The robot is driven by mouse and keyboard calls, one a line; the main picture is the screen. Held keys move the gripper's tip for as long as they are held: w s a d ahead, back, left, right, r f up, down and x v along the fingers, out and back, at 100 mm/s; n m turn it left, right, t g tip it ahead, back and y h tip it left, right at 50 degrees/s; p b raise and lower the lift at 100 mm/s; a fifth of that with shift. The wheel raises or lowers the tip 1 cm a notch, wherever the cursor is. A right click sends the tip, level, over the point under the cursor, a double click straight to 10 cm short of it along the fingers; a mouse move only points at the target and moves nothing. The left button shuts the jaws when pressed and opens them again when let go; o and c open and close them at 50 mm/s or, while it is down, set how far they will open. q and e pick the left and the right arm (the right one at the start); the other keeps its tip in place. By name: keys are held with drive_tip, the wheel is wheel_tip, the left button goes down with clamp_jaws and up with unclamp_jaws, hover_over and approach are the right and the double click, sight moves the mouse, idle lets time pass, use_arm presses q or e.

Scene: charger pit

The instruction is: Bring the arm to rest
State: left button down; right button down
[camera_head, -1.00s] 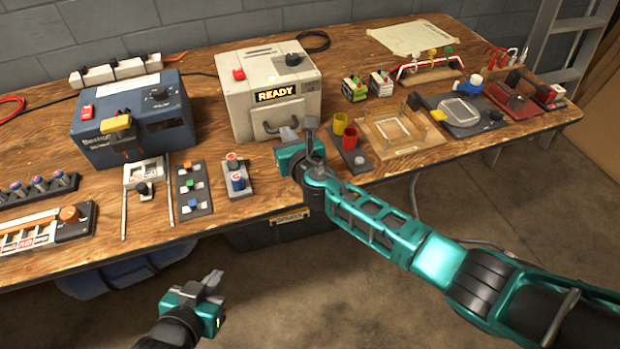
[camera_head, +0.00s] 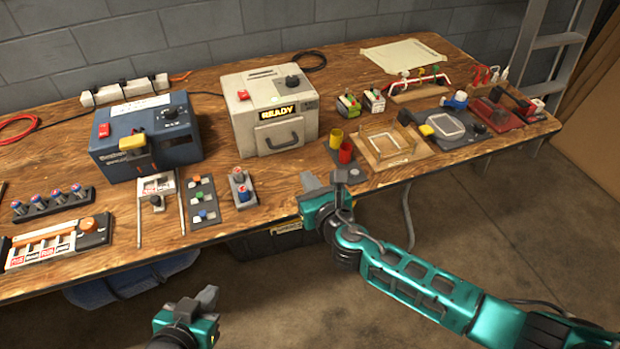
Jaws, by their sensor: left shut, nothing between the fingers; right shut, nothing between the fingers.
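My right gripper (camera_head: 325,183) is at the front edge of the wooden workbench (camera_head: 270,200), with its teal arm reaching in from the lower right. Its fingers are shut with nothing seen between them. My left gripper (camera_head: 203,300) is low in front of the bench, over the floor, at the bottom of the picture. It is shut and empty. Most of the left arm is out of the picture.
A cream box (camera_head: 262,115) reading READY and a blue box (camera_head: 135,160) stand on the bench. Red and yellow cups (camera_head: 345,152) and a wooden frame tray (camera_head: 410,160) lie near the right gripper. The floor (camera_head: 480,240) at right is clear.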

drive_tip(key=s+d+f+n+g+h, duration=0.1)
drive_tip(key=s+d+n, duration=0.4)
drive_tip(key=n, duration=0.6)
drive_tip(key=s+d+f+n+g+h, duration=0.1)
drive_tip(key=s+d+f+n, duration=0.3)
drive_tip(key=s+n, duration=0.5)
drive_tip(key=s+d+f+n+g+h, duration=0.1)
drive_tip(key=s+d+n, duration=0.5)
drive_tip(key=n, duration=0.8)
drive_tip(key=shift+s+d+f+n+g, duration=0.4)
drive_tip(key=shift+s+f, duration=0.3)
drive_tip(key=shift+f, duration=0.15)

----

Written problem:
Take out nothing but the lines from the one containing "Scene: charger pit" to the one containing "[camera_head, +0.00s]", inclusive, retyped exactly. Drop the pictures.

Written answer:
Scene: charger pit

The instruction is: Bring the arm to rest
State: left button down; right button down
[camera_head, -1.00s] 
[camera_head, +0.00s] 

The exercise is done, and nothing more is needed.